Tips for Hand-Painting Fiber with Dye
When hand painting yarn and fiber, at times you will want colors to remain clear and distinct and other times you will want more subtle color transitions. Sometimes dyes run together where two colors meet. This is called a color bleed, and it can be an attractive design feature in the yarn.
If you don’t want your colors to run, there are several ways to make them stay put. The following suggestions help you achieve the results you want.
Maintain distinct colors in your fibers
Several products can be used to thicken dyes. Dye thickener stops colors from bleeding. They add an extra step and expense to the process, and you must wash the fibers thoroughly after dyeing to remove all traces of the thickener.
Guar gum and sodium alginate: These thickeners that can be added to dye solutions. The more thickener you add, the less the color will bleed.
Guar gum and sodium alginate come in powdered form. They must be thoroughly mixed with water before use and work best if made at least one day in advance. Guar gum works with acid dyes and sodium alginate is used with fiber-reactive dyes.
Superclear: Sold by Dharma Trading Company, Superclear is a ready-made thickening product that is colorless.
A resist is a material used to mask areas of yarn or fiber that you want to preserve as undyed.

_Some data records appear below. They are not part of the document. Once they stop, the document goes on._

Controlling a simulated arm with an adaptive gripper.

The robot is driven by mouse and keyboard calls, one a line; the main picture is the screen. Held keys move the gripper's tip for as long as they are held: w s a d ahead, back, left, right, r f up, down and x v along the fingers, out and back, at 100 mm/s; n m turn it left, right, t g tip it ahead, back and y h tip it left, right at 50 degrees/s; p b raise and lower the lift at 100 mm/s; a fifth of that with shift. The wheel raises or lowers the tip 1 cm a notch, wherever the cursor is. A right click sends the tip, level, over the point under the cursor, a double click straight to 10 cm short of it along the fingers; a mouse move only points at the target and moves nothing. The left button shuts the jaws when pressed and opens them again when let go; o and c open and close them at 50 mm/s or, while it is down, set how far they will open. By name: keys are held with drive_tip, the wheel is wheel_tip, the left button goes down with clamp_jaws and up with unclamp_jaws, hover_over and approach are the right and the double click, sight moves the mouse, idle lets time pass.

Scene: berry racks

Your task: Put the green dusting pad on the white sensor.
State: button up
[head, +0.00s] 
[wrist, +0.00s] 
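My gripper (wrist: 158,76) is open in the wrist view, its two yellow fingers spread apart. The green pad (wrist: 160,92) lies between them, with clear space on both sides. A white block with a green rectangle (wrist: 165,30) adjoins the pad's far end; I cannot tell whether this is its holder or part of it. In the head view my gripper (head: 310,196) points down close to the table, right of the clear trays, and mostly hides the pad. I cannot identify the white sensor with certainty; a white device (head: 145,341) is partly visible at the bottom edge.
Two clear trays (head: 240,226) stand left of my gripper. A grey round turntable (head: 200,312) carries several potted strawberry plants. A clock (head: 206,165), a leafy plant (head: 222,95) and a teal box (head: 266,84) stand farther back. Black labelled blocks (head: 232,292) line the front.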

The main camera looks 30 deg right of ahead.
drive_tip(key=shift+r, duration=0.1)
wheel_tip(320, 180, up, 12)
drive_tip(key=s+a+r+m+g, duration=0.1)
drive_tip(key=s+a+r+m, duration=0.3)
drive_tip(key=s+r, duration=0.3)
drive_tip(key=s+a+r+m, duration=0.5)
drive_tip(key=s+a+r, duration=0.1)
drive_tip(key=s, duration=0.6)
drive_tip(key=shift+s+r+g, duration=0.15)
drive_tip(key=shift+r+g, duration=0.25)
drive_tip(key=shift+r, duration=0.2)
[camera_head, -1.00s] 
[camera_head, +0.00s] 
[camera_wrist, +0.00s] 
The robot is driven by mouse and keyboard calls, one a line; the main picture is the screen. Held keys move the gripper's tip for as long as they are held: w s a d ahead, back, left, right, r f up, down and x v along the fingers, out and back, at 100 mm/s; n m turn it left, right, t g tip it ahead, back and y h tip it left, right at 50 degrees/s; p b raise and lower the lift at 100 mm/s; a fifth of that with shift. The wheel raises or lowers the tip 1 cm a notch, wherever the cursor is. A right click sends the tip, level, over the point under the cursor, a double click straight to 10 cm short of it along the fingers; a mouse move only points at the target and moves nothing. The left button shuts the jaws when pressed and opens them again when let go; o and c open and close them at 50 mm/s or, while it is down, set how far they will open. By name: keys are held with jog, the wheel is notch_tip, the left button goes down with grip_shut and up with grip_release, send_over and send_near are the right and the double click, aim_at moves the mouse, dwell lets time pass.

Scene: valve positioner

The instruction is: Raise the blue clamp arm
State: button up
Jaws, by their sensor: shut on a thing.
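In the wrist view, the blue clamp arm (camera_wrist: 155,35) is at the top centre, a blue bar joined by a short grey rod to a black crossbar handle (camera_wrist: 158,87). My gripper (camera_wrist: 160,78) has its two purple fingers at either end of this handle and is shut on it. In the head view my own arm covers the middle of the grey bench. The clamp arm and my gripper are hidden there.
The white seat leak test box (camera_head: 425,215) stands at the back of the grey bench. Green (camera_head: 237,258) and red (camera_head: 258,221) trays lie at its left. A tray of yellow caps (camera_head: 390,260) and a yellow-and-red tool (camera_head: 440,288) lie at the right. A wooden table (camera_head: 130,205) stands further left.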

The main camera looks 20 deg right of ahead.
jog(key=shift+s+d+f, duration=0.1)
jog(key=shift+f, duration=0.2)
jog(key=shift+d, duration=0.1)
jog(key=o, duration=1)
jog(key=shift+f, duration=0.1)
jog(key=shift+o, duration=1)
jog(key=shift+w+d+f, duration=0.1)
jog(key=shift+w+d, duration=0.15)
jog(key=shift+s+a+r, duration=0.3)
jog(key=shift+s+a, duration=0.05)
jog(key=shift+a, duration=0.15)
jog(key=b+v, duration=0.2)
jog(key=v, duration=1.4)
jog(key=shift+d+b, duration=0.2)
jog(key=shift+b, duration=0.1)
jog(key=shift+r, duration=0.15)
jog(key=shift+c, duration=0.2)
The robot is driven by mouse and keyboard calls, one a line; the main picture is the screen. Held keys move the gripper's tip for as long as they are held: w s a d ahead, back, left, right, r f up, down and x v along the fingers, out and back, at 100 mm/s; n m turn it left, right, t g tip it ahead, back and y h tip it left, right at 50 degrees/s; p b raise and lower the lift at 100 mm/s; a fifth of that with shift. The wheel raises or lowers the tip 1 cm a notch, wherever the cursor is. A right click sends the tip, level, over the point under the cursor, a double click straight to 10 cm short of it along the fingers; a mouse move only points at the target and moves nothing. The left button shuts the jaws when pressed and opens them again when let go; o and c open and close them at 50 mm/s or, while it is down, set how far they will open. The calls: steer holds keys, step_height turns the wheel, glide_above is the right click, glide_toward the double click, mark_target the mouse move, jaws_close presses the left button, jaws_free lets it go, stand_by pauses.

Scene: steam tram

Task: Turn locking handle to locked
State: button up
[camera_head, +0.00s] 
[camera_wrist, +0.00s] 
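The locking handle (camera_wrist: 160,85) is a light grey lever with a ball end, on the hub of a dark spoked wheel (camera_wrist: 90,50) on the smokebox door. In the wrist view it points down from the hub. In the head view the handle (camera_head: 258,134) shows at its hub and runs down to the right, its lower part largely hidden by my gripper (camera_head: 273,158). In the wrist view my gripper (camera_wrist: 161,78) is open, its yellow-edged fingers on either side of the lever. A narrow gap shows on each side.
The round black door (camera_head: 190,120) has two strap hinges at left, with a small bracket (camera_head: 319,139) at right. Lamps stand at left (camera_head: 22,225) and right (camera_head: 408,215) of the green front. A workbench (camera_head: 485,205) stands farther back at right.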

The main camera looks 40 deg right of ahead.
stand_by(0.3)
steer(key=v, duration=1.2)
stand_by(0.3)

When dyeing yarn or roving, you can use the type of resist tape sold for tie-dyeing fabric. Tightly bind and tie the sections of the roving or yarn that are to remain undyed and then apply color to the rest of the skein or hank. The resist tape can remain on the fiber right through the steaming process.
Working on dripping-wet yarn increases the likelihood that the colors will run together and become muddy. Use the spin cycle on your washing machine to remove excess water from the fiber after the presoak. Let the fiber sit for 5 minutes before applying colors. The fiber will still be damp, but when you paint on the color (especially if you use a foam brush), the colors will stay put.
Adding citric acid crystals to the dye solution increases acidity and causes the dye to strike as soon as it makes contact with the fiber. For some of the processes described in this chapter, you will add acid directly to the dyes.
Blend colors when hand-painting fiber or yarn
When adjacent colors interact in hand-painted fiber, the results can be surprisingly lovely, since new colors emerge wherever two colors interact. Here are some ways to encourage that effect:
Make sure the two adjacent colors form an appealing color when they blend. If red and green overlap to make brown, for example, is that really what you want?
Do not remove quite as much water from the skeins after the soak. The water will allow the colors to spread a bit more.
Paint adjacent colors close together or overlap adjacent colors.
Keep a spray bottle of water on your worktable. Lightly spray the fiber to encourage colors to bleed.
When hand-painting yarn, you must consider the gauge of the yarn, its intended use, and the desired color effect. These factors may influence your color choices and the method in which you apply them. Whenever possible, make a sample skein and knit a test swatch in the gauge of your final project to make sure you’re satisfied with how the color pattern translates into the stitch pattern and gauge.
If you want to create a pair of socks, a scarf, or a sweater from yarn that has horizontal color stripes in a repeating pattern, you will need to dye your yarn with color repeats of sufficient length to knit at least two rows of the pattern. For a pair of socks made from fingering-weight yarn, that means painting bands of color that are at least 60 inches (23.6cm) long. Painting self-striping yarn for a sweater would be very tricky, since the yardage needed to knit two rows would be considerably more.